* GIVEN PROBLEM
Read through the entries below and return each line with the word "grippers".

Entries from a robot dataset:

<<<<

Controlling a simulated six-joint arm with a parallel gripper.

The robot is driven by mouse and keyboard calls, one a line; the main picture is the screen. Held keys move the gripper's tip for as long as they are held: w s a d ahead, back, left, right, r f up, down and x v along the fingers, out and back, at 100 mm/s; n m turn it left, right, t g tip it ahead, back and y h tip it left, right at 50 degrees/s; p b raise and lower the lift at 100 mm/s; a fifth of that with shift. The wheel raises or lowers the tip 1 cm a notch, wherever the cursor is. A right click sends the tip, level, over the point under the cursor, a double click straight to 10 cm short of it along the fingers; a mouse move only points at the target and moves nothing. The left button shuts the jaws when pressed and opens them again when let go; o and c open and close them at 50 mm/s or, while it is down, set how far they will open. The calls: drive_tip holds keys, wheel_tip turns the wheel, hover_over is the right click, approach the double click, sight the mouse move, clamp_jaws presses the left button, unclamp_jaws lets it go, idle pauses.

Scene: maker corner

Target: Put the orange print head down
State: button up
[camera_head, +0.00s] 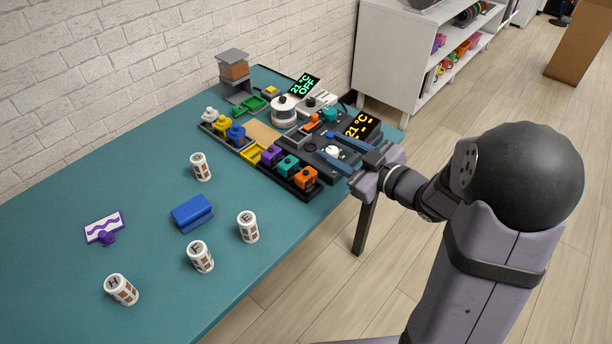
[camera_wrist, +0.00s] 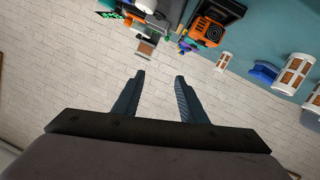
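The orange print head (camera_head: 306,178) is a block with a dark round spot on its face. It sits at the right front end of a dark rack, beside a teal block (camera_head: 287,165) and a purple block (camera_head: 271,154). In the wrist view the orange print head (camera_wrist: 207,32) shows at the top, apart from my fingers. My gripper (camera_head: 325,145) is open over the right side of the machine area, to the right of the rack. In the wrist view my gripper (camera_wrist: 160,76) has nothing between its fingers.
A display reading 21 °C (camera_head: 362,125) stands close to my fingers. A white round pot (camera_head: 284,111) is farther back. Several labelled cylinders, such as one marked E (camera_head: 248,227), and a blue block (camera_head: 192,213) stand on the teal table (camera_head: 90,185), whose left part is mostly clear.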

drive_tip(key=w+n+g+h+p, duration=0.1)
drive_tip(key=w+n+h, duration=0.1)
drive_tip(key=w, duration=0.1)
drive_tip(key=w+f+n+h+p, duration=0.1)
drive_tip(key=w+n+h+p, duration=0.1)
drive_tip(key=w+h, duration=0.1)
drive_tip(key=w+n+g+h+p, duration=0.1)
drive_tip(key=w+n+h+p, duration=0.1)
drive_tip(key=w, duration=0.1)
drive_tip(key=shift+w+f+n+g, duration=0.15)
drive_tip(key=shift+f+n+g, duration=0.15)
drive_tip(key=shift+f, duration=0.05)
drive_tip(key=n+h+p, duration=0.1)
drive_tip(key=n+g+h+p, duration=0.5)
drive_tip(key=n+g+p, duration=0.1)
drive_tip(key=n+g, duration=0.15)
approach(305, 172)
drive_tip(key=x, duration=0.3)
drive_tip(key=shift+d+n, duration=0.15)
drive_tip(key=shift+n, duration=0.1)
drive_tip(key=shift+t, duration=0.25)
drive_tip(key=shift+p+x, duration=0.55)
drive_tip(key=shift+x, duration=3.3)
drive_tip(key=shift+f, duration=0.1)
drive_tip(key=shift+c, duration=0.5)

>>>>
<<<<

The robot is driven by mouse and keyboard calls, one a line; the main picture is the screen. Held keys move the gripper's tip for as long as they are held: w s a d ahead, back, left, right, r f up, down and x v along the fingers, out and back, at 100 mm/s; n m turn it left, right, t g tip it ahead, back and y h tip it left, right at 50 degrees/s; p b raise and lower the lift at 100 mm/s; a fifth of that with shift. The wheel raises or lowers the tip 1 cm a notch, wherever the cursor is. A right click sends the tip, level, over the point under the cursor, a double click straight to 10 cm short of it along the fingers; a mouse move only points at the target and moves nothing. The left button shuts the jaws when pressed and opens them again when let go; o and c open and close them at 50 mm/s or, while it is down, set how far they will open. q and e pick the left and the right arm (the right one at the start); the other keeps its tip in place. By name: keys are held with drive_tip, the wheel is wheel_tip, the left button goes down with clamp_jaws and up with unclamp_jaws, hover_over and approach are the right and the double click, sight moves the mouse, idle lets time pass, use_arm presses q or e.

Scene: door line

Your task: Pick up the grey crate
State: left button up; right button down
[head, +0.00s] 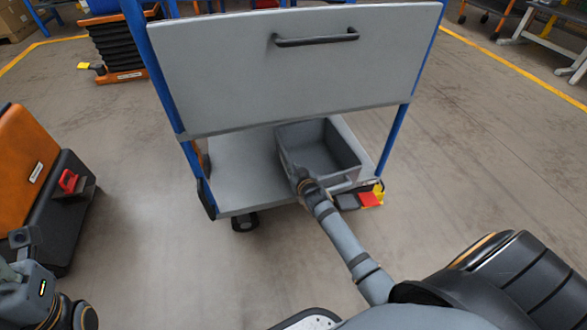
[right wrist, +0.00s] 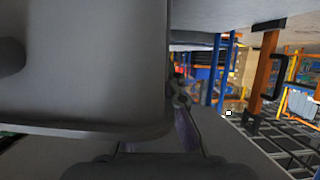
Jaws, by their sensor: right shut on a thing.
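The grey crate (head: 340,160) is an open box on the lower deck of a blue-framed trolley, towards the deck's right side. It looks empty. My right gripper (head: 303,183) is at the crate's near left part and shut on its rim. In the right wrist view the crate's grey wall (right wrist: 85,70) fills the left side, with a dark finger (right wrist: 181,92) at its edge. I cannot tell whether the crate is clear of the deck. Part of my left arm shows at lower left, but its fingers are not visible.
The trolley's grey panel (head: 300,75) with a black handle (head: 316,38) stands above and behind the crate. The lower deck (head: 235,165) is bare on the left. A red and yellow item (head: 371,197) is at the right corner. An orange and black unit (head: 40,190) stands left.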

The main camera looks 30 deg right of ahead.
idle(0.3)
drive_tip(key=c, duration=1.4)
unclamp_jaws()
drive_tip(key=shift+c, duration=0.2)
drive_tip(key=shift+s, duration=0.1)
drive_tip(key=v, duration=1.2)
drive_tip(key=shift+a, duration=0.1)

>>>>
<<<<

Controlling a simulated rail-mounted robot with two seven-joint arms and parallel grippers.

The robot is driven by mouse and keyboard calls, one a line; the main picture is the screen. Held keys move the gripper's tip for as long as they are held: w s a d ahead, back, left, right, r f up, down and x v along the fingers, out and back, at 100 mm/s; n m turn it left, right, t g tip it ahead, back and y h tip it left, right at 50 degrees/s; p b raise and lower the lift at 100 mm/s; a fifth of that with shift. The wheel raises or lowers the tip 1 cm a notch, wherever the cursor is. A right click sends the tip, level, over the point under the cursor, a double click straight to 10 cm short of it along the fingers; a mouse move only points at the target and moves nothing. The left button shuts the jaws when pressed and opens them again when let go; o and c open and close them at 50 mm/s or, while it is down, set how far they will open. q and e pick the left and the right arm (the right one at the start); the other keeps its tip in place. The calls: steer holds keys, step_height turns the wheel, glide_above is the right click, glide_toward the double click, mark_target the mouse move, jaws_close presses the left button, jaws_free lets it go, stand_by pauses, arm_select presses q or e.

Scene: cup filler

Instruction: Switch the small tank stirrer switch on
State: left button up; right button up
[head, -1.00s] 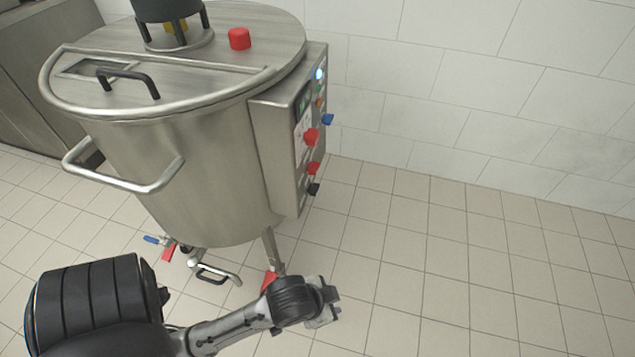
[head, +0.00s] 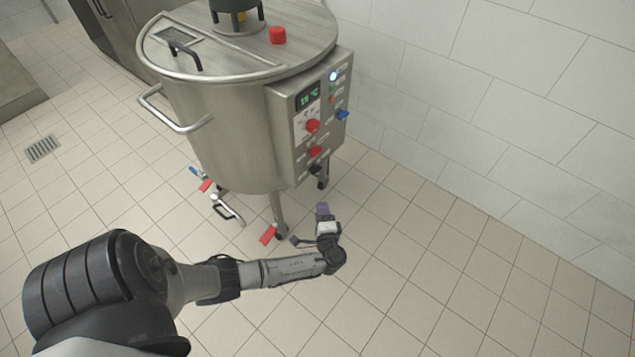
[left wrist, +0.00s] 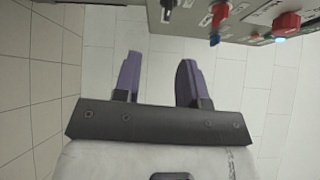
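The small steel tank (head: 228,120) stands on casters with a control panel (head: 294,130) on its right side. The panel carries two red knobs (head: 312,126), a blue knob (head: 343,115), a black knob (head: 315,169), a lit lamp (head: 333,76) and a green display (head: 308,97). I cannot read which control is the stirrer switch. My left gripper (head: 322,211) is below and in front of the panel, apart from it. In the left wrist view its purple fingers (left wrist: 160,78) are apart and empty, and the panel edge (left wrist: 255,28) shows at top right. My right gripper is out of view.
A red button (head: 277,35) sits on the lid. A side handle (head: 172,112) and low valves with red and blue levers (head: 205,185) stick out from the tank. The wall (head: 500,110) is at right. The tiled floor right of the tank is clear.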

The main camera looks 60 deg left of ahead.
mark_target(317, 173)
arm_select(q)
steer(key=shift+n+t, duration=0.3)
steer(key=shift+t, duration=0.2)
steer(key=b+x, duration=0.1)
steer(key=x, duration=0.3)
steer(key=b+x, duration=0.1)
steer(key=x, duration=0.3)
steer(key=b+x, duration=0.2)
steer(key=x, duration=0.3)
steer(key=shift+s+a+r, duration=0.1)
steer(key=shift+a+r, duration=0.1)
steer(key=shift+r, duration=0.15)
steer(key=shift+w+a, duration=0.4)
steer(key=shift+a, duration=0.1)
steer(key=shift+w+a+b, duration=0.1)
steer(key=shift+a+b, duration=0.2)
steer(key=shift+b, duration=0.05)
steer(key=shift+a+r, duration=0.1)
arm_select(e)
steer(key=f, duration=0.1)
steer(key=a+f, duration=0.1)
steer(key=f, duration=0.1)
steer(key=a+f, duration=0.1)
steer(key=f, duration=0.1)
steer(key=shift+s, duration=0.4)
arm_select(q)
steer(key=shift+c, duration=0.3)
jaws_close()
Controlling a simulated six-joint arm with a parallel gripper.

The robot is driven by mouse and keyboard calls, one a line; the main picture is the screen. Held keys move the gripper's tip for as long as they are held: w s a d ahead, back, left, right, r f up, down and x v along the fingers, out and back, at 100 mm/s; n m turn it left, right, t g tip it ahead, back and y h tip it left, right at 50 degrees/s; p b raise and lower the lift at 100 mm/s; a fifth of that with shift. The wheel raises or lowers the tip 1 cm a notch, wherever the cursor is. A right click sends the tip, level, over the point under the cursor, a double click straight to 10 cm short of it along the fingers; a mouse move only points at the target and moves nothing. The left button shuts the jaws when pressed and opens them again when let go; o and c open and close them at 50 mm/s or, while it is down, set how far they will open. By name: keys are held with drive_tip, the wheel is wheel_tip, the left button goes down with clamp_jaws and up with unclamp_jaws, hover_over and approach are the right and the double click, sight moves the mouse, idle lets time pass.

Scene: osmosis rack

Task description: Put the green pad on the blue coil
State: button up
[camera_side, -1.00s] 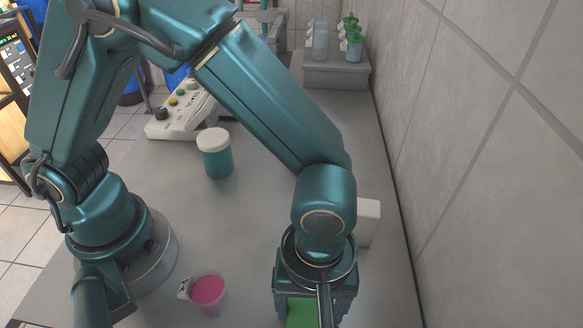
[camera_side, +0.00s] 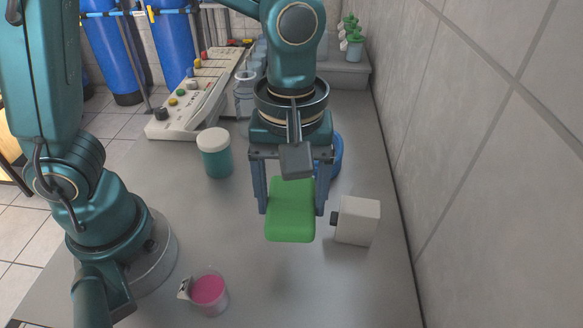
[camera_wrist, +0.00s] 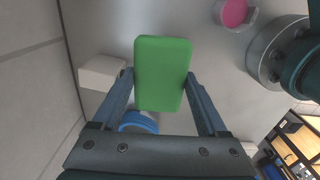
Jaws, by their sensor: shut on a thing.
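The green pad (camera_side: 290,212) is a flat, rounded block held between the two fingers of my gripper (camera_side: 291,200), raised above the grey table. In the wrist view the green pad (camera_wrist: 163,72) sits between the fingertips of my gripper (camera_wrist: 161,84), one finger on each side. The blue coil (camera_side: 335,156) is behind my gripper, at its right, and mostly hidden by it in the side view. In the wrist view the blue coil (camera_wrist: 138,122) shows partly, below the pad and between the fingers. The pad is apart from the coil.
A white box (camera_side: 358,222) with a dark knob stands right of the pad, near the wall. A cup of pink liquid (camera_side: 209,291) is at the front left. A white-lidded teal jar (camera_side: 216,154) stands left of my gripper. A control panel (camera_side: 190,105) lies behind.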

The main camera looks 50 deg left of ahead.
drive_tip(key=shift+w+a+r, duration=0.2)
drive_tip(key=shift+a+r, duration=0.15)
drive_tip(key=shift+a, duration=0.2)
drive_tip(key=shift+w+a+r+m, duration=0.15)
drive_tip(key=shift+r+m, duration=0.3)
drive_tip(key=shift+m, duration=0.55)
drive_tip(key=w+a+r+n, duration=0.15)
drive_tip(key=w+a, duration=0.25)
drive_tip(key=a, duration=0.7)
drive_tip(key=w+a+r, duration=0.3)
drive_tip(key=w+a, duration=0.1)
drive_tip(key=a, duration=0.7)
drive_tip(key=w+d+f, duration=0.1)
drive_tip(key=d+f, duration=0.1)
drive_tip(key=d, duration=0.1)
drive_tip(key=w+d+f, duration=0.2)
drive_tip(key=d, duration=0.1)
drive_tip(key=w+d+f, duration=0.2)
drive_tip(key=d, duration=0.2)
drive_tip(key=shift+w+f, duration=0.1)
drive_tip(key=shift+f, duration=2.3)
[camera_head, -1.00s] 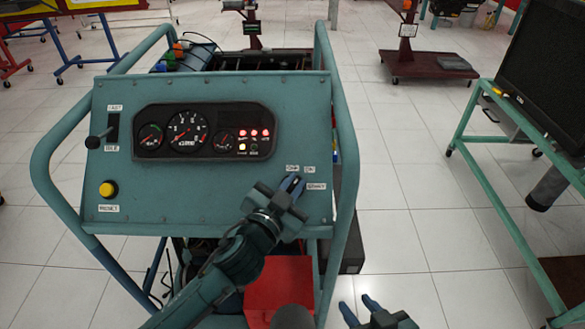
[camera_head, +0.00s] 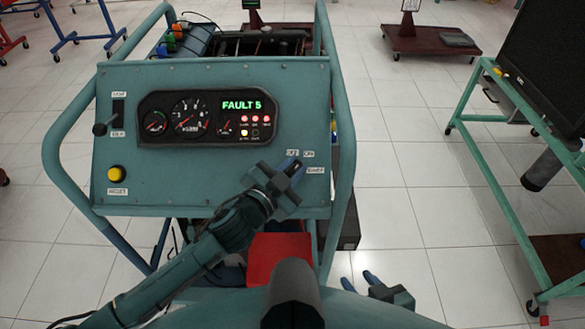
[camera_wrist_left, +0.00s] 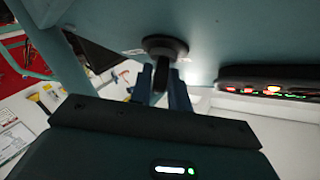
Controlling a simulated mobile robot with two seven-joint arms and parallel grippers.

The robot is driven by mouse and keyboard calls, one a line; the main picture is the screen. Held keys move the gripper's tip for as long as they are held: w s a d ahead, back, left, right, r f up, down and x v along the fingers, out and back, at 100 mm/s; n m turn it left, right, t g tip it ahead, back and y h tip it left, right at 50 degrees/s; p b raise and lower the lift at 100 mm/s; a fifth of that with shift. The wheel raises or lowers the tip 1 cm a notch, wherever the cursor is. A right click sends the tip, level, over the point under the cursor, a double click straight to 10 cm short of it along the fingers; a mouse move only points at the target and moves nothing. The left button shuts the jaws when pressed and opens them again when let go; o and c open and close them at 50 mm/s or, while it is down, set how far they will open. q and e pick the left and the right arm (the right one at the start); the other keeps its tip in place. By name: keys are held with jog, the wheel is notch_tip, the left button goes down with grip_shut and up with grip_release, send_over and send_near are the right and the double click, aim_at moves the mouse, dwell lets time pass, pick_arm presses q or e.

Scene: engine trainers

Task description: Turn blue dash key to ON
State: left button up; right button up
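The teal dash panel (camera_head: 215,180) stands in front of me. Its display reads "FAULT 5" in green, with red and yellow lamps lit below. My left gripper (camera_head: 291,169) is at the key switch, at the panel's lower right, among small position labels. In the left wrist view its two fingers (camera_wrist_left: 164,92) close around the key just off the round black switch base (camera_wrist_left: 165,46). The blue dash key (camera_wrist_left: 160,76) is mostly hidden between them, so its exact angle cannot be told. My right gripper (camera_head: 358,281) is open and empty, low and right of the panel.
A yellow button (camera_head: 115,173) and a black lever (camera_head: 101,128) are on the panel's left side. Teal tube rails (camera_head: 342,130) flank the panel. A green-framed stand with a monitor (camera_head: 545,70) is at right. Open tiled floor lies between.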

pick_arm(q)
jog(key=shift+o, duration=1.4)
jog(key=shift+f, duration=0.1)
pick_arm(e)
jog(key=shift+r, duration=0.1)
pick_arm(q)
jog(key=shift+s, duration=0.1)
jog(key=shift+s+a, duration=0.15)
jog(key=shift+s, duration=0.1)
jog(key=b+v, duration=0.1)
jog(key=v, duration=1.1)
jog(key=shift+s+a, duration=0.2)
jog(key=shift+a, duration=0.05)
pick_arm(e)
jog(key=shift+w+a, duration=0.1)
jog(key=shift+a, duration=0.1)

>>>>

* FULL RESPONSE
Controlling a simulated rail-mounted robot with two seven-joint arms and parallel grippers.
Controlling a simulated mobile robot with two seven-joint arms and parallel grippers.

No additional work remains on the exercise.